Demonstrating himself as a family-oriented man, President Obama is a true politician who values ethical responsibility. How has he shown this in the context of Weber (in the political realm)?

While The Purge is structured similarly to both Machiavelli and Weber’s theories, the movie does not directly fit either of the two ideals. For instance, Machiavelli interprets how the ends can justify the means as a use to justify power within an institution. In The Prince, he stresses that immoral means can justify survival and prosperity in a state of reign; however, the family in the movie is not trying to gain a state of higher existence. Indeed, they are merely trying to survive through a night so that they can continue to live their harmonious lives. This is their ending goal, so they fight against the Purgers in defense of their existence. On the other hand, Weber conveys through his reading of Politics as a Vocation that politicians can justify the ends with ethical responsibility. Ethan Hawke might play the role of the patriarch, but he certainly doesn’t possess the duties of a politician. Instead, he believes that his choices are ethically justified because he has a moral duty to protect his loved ones at all costs . He realizes that he will have to stoop low, in order fulfill his duty as a husband and father. His family is a team, and they need to win this game.

The idea that “the ends justifies the means” is not only applicable to the main characters, but to the idea of the Purge, in general. It’s a socially acceptable event that the government once created to lessen the crime rates, strengthen the economy, and manage overpopulation. While these are benefits that any country would like to gain, a system can’t attain these ends without a cost. However, the initial terror would be reap country-wide benefits, and the citizens could do all of the work in a short amount of time. Why waste time debating solutions when they can just cut to the chase? …literally.

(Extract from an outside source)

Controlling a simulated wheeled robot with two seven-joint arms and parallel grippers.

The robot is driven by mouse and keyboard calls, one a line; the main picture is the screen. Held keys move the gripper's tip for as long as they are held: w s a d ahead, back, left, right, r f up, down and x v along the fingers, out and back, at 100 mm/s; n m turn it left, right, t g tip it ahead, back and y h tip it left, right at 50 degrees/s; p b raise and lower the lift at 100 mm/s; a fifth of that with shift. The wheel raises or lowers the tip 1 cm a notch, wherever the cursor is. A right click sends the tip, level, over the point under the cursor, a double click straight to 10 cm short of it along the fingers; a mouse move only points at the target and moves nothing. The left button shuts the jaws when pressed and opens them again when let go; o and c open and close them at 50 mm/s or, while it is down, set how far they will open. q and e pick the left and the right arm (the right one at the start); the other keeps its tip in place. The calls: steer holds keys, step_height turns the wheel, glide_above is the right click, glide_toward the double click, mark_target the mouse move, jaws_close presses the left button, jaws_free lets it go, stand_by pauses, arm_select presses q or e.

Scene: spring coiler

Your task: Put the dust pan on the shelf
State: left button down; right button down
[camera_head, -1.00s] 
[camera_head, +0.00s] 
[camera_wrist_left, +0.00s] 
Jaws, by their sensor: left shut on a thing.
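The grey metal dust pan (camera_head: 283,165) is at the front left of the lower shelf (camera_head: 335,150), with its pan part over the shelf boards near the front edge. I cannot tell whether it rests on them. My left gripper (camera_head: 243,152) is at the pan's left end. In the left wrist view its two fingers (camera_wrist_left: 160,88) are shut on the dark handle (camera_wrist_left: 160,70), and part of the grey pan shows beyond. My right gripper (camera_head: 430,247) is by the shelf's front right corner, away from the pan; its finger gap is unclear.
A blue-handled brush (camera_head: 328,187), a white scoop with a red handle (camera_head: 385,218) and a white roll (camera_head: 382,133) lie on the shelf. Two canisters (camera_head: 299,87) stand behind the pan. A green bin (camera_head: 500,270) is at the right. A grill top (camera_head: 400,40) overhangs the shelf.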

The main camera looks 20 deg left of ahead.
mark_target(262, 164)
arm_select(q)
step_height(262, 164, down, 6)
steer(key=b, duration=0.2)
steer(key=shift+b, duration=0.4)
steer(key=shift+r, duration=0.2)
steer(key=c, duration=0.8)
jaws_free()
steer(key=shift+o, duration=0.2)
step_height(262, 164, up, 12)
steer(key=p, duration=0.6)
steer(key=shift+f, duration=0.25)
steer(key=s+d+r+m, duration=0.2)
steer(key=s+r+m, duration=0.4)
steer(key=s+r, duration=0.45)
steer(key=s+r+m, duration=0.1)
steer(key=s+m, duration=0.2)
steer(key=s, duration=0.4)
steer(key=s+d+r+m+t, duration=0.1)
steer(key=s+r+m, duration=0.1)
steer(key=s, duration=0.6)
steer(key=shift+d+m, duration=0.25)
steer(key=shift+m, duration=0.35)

After a cat and mouse chase inside of the home, the family finally catches the man in hiding. They can sacrifice the man to the “purgers” in order to save their own lives- or they can do what’s morally correct. After brutalizing the man in hopes for cooperation, the parents come to a realization… they’re just as morally indecent as the purgers, themselves. Under what circumstances do the ends truly justify the means? The parents naturally embrace a relentless determination to save their children. Indeed, many parents would inherently do anything for the good of their children. So, is it easier to justify the means when it benefits a greater community than just oneself? The realization strikes a chord when they no longer recognize who they’ve become. They’ve thrown away their values in a race to win everything on the line… life itself.

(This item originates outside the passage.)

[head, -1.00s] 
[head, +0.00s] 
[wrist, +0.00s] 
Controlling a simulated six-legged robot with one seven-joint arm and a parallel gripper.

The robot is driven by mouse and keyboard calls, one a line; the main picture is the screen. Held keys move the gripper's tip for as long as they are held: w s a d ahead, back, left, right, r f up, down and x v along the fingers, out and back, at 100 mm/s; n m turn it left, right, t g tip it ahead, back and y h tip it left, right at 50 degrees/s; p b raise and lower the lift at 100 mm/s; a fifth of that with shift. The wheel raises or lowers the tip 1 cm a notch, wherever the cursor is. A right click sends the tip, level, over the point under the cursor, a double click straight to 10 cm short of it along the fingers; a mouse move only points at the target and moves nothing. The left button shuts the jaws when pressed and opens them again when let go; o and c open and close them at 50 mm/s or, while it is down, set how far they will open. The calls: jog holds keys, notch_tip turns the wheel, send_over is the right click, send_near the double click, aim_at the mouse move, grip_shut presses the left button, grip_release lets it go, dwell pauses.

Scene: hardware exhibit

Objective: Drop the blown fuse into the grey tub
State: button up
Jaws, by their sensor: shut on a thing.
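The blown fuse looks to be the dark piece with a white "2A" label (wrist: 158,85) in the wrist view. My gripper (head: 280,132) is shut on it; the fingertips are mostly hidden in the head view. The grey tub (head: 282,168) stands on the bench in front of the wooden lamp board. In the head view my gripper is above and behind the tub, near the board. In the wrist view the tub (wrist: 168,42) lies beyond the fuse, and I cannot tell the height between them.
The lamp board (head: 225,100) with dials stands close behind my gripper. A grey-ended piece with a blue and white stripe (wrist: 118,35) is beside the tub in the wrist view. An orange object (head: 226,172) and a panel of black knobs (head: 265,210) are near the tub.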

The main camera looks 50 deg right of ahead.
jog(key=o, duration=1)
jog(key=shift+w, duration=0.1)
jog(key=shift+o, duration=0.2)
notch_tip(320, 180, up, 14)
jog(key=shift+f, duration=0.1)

  1. mcpatton2014 · October 14, 2014

    Taking the Purge and relating it to a different topic, Thucydides claimed that violence is a result of fear, honor, or interest. Based on this rationale, why would the characters participate in the Purge? It certainly isn’t fear, because they are the ones who are creating the fear, not responding to it. It isn’t honor either, because there is nothing honorable in “purging”. And it really couldn’t be interest, because what is there to gain? No power, money, resources, or anything. This violence is purely for the “enjoyment” or “cleansing”, and has no basis to Thucydides’s reasoning for why people fight or become violent.


  2. mcarozza · October 17, 2014

    In regards to comparing the Purge to Thucydides stance on violence, I do think that fear is a factor. As more and more people start participating in the Purge, people will probably adopt a – better to be a hunter than the hunted – attitude. Thus one might join the Purge out of fear of being the only one who isn’t on the offensive.

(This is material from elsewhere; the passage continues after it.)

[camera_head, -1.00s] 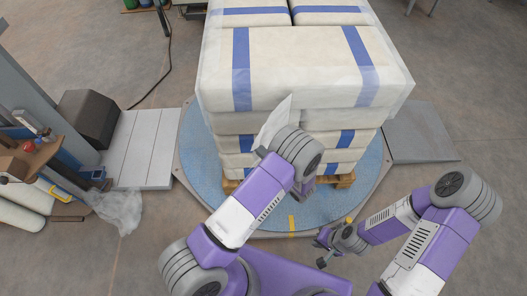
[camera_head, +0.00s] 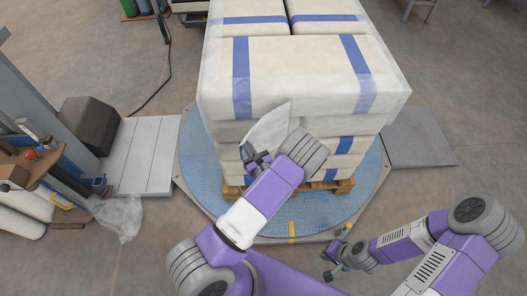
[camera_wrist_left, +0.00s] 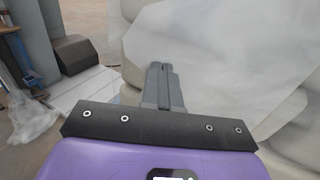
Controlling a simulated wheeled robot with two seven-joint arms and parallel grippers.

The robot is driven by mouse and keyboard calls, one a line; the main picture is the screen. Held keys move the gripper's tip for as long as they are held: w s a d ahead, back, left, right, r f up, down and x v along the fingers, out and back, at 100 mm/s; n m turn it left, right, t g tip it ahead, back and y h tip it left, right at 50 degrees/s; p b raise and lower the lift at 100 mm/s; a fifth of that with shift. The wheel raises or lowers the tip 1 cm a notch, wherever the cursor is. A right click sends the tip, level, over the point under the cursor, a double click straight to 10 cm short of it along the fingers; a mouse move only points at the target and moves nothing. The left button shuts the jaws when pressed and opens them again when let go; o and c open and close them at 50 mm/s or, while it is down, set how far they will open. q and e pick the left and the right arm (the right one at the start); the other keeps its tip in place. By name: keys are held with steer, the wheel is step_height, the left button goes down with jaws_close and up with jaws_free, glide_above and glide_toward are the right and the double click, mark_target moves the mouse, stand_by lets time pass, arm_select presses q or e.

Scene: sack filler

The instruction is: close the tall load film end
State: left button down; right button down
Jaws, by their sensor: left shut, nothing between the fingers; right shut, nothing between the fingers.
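The tall load (camera_head: 297,75) is a pallet stack of pale sacks with blue bands, wrapped in clear film. The loose film end (camera_head: 266,126) stands out as a pale flap at the load's near face, left of middle. My left gripper (camera_head: 250,156) is shut and empty just below and left of the flap. In the left wrist view its fingers (camera_wrist_left: 162,70) are together, pointing at the pale film (camera_wrist_left: 215,50); I cannot tell whether they touch it. My right gripper (camera_head: 329,265) is shut and empty, low in front of the turntable.
The load stands on a wooden pallet (camera_head: 234,193) on a round blue turntable (camera_head: 205,180). A ramp (camera_head: 418,138) lies to the right, a grey plate (camera_head: 140,155) to the left. A tool stand (camera_head: 25,165) and crumpled film (camera_head: 122,214) are at the left.

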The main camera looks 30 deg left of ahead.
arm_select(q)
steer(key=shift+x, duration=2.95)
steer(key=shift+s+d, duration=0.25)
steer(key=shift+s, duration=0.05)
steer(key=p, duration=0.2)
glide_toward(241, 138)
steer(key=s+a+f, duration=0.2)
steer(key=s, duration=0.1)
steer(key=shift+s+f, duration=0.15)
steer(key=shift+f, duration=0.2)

    I also found the comparison of Machiavelli’s and Weber’s theories of politicians achieving their goals was very interesting. I think you brought up a very important problem with the whole “end justify the means” idea, and that is that of morals. At what point do the means become to gruesome? As you discussed, the family in the movie realized that their means were too immoral, and I wonder whether Machiavelli and Weber would have agreed or disagreed with the families realization. My only complaint is that I would have been interested to read more about how when one’s own life is at risk, how your morals might change. You touched on this a bit towards the end, but I feel that you could have elaborated on this point. Overall this was a great blog to read, and a unique way of analyzing “The Purge.”